17 and never felt anything sexual
Posted: Tue Aug 20, 2024 10:13 am
I'm not really sure where to start. I'm 17 and I've never had sex or done anything sexual, ever. I know a lot of people haven't at this age so I'm not too bothered about it. But I've also never wanted to, which I am bothered about. I find people of all genders aesthetically attractive, and definitely have a "type" in that sense. But I've never felt anything sexual towards anyone. I find genitals really gross (don't know if that's a normal thing). I've always found sex scenes in movies gross as well, even watching two characters kiss sometimes - I can't fathom why someone would want to do that, I guess. I hate the idea of sex and someone putting their body inside mine, but then again I find even close proximity with another person uncomfortable so I don't know whether it's just that. I also have horrible self-esteem issues and hate how I look so I don't want anyone to see me naked, and I guess just that level of intimacy really freaks me out. I've never masturbated or even wanted to, which is unusual for my age I think. I've never been turned on and if I touch anything down there it just feels uncomfortable and a bit sensitive. Not sexual. I've never tried to finger myself as the idea grosses me out too much (and my vagina looks really tiny, I have no idea how anything's supposed to fit in there).

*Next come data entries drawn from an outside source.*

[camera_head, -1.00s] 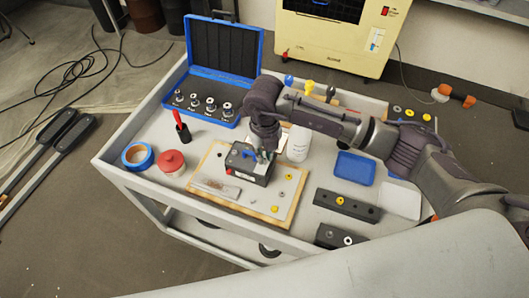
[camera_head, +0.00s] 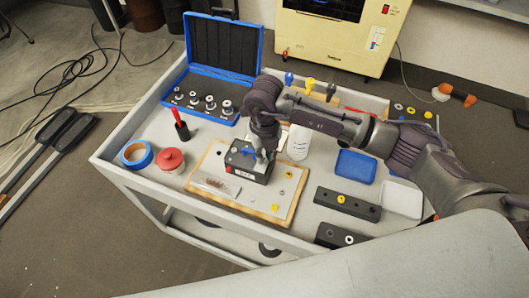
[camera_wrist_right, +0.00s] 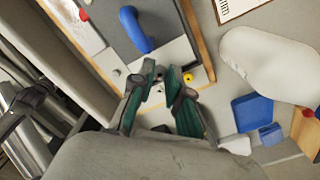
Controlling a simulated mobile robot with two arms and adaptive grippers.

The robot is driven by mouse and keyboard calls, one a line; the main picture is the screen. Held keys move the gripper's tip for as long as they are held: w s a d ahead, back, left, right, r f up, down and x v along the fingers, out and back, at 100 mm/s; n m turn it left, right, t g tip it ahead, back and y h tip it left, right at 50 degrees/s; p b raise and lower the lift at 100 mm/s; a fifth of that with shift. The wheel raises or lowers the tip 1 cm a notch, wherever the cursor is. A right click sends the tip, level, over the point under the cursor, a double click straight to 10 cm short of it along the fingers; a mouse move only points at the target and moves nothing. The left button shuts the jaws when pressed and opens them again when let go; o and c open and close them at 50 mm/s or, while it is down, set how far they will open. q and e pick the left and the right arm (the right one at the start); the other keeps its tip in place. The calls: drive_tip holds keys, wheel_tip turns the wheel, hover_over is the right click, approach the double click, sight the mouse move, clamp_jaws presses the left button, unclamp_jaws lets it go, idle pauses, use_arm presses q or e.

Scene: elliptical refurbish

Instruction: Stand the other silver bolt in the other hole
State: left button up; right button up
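My right gripper (camera_head: 265,143) reaches down beside the black box with the blue handle (camera_head: 250,172), which stands on the wood-edged board (camera_head: 240,204). In the right wrist view its green-padded fingers (camera_wrist_right: 160,72) come close together over the light plate next to the blue handle (camera_wrist_right: 136,30). A small greyish bit shows between the tips; I cannot tell whether it is a held silver bolt. A small silver piece (camera_wrist_right: 116,72) is left of the fingers, and a yellow piece (camera_wrist_right: 188,77) is right of them. The holes are not clear. My left gripper is not in view.
A white bottle (camera_head: 299,141) stands right behind the box. A blue bin (camera_head: 355,167), a white bin (camera_head: 401,199) and a black block (camera_head: 346,204) lie to the right.

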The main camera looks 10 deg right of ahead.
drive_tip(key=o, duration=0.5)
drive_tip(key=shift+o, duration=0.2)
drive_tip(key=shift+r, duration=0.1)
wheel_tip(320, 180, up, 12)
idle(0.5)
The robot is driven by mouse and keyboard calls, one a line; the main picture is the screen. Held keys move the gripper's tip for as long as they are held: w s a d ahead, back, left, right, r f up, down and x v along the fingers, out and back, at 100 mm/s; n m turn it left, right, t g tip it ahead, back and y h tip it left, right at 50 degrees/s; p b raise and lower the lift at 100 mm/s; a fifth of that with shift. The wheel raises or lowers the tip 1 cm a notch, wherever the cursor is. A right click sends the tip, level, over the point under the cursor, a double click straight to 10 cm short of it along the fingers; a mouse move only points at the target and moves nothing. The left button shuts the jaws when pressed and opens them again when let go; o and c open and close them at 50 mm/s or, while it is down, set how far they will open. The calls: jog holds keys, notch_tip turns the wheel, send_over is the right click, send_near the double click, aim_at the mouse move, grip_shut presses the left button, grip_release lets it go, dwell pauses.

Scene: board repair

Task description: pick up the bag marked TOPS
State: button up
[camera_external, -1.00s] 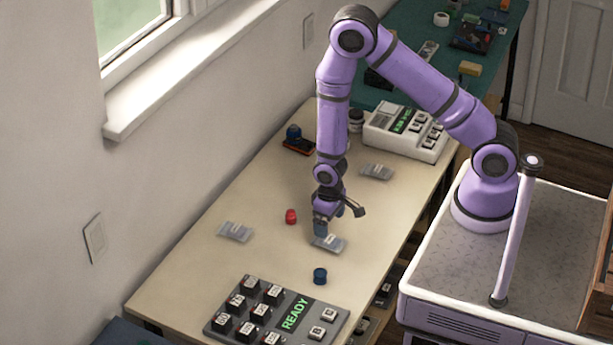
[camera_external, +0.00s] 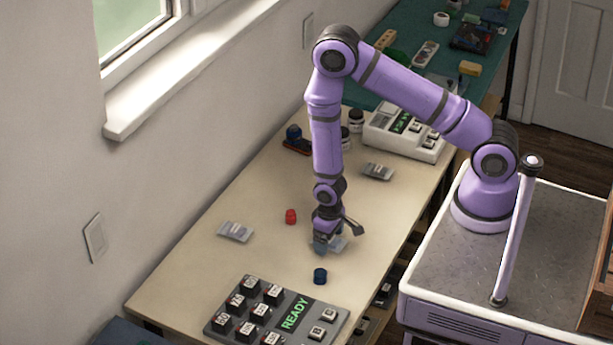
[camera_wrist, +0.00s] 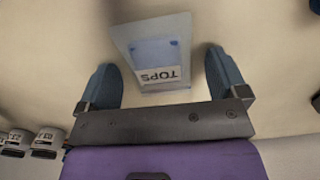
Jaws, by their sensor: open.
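The bag marked TOPS (camera_wrist: 155,50) lies flat on the table in the wrist view, its label upside down, between and just beyond my fingertips. In the external view the bag (camera_external: 338,245) is partly hidden behind my gripper (camera_external: 322,245). My gripper (camera_wrist: 163,85) is open, with one blue-grey finger on each side of the bag's near end. The fingers look close to the table, and nothing is held between them. I cannot tell whether they touch the bag.
Other bags lie at the left (camera_external: 235,231) and farther back (camera_external: 377,171). A red piece (camera_external: 291,216) and a blue cap (camera_external: 320,276) stand near my gripper. A keyed panel reading READY (camera_external: 275,312) is at the front; a white machine (camera_external: 403,132) is at the back.

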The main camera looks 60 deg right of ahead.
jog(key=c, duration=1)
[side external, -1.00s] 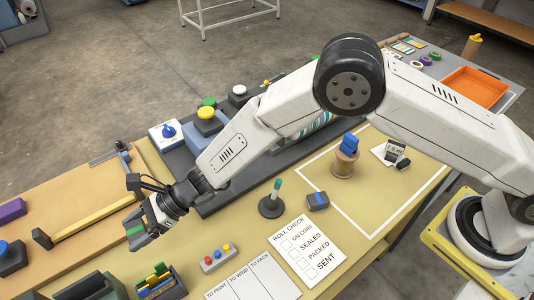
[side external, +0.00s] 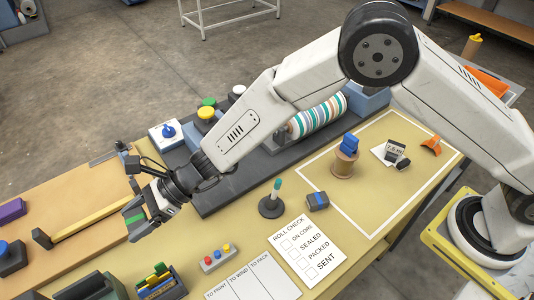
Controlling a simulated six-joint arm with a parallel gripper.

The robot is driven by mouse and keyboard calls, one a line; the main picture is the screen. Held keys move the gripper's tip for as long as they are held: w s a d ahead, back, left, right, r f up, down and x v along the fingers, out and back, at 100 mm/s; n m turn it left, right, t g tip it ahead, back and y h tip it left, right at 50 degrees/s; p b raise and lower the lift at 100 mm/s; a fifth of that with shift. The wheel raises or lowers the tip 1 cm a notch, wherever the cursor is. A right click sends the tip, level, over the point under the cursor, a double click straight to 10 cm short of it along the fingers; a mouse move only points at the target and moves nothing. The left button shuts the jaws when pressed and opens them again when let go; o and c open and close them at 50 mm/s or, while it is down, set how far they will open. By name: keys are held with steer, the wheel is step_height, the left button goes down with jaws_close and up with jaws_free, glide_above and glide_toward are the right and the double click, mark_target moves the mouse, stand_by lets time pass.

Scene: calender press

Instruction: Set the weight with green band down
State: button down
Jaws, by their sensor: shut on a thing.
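My gripper (side external: 140,222) is at the left of the side external view, over the front edge of the tan board. It is shut on the weight with the green band (side external: 134,218), a dark block whose green stripe shows between the fingers. The fingers and wrist hide much of the weight. I cannot tell whether its underside touches the surface below. A similar dark weight with a blue band (side external: 317,201) stands on the yellow table, right of the dark pen stand (side external: 271,206).
A button box (side external: 219,257), a holder with coloured cards (side external: 160,281) and the roll check sheet (side external: 306,250) lie in front. A white-outlined area (side external: 385,205) at right is partly free.

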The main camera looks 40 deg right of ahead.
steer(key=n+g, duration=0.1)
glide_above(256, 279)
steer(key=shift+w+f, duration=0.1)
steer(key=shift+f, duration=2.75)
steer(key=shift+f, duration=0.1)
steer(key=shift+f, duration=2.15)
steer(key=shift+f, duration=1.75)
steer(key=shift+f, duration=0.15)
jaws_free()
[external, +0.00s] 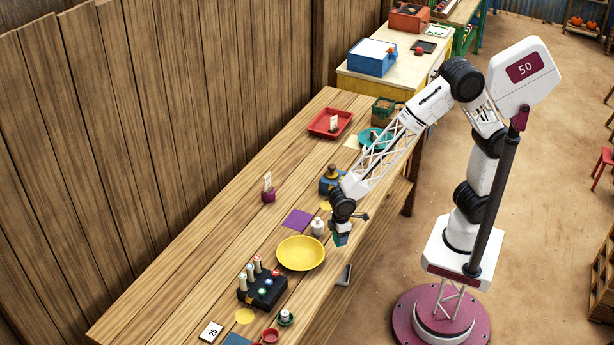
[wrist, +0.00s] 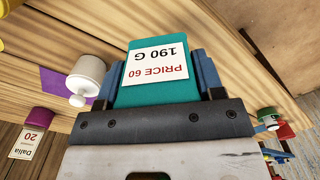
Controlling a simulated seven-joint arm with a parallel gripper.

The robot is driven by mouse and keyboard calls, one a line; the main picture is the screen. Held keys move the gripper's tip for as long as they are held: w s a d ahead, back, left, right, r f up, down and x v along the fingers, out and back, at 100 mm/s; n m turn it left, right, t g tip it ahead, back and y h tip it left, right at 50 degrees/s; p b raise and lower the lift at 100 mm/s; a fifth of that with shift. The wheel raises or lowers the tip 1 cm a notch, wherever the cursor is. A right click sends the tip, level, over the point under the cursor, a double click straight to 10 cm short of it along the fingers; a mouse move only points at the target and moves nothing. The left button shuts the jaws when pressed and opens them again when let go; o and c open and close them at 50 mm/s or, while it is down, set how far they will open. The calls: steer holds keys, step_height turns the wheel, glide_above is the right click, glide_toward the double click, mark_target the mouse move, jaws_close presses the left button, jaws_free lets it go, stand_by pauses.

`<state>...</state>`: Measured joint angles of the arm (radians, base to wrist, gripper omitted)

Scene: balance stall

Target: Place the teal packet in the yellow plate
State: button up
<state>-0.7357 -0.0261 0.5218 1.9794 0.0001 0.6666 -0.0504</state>
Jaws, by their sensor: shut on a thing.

I dated one non-binary person at 15 for six months and it was a bad experience - I got into the relationship because I felt unattractive and unloveable and I was over the moon that someone had finally shown an interest in me. I liked it at first because it was sort of like having a best friend who thought you were attractive and texted you loads, but I was uncomfortable and tense for the last four/five months of the relationship. We never got past kissing but I hated it. I'd always hated the idea but thought that I'd have an epiphany moment when I actually did it, which I didn't - I felt weird putting my face so close to another person and it was gross when our lips touched and I didn't know how to do it properly. I kept doing it even though I hated it. I was even uncomfortable and tense sitting close to them or having them touch my arm - it wasn't them, it would have been the same with anyone (I have had people tell me I didn't like kissing just because they were a bad kisser and it would be different with someone else, but I'm not so sure). I am a people pleaser and had trouble saying no to this stuff, especially to them as they would make me feel guilty about it, so eventually I broke up with them as I knew I didn't want to have sex but also that I wouldn't be able to say no when it came up. I expected that there might be an issue with me and sexual stuff but I even felt uncomfortable with the romantic stuff sometimes which I didn't expect, I've always liked romance stories and the idea of romance. I guess I'm never really myself around anyone except my parents and my brother so I was acting all the time (I do this with my friends too and don't really have any close friendships), and I think I maybe didn't want them to get too close (metaphorically this time) because I think I'm unlikeable?
I have thought that maybe I'm asexual but into romantic relationships - but my relationship before just felt like a burden or something and a source of stress. Maybe it was just specific to that one, but the idea of a long-term relationship raises issues for me in general, I'm not sure I want to live with or sleep in the same bed as someone or to have someone know everything about me. To be honest, the only people I feel comfortable being physically near to or being myself around are my immediate family. I always liked the idea of a romantic relationship but realistically I don't think I'd like it. Anyway the main problem is whether my life is going to be totally devoid of anything sexual? Am I asexual? Or just uncomfortable with myself & intimacy? Am I aromantic? Is this all to do with my age and will I grow out of it or something? I don't know, would love any help with any of this. Sorry for the super-long information dump... I guess it's all been going round my head for a while now.
I dated one non-binary person at 15 for six months and it was a bad experience - I got into the relationship because I felt unattractive and unloveable and I was over the moon that someone had finally shown an interest in me. I liked it at first because it was sort of like having a best friend who thought you were attractive and texted you loads, but I was uncomfortable and tense for the last four/five months of the relationship. We never got past kissing but I hated it. I'd always hated the idea but thought that I'd have an epiphany moment when I actually did it, which I didn't - I felt weird putting my face so close to another person and it was gross when our lips touched and I didn't know how to do it properly. I kept doing it even though I hated it. I was even uncomfortable and tense sitting close to them or having them touch my arm - it wasn't them, it would have been the same with anyone (I have had people tell me I didn't like kissing just because they were a bad kisser and it would be different with someone else, but I'm not so sure). I am a people pleaser and had trouble saying no to this stuff, especially to them as they would make me feel guilty about it, so eventually I broke up with them as I knew I didn't want to have sex but also that I wouldn't be able to say no when it came up. I expected that there might be an issue with me and sexual stuff but I even felt uncomfortable with the romantic stuff sometimes which I didn't expect, I've always liked romance stories and the idea of romance. I guess I'm never really myself around anyone except my parents and my brother so I was acting all the time (I do this with my friends too and don't really have any close friendships), and I think I maybe didn't want them to get too close (metaphorically this time) because I think I'm unlikeable?
I have thought that maybe I'm asexual but into romantic relationships - but my relationship before just felt like a burden or something and a source of stress. Maybe it was just specific to that one, but the idea of a long-term relationship raises issues for me in general, I'm not sure I want to live with or sleep in the same bed as someone or to have someone know everything about me. To be honest, the only people I feel comfortable being physically near to or being myself around are my immediate family. I always liked the idea of a romantic relationship but realistically I don't think I'd like it. Anyway the main problem is whether my life is going to be totally devoid of anything sexual? Am I asexual? Or just uncomfortable with myself & intimacy? Am I aromantic? Is this all to do with my age and will I grow out of it or something? I don't know, would love any help with any of this. Sorry for the super-long information dump... I guess it's all been going round my head for a while now.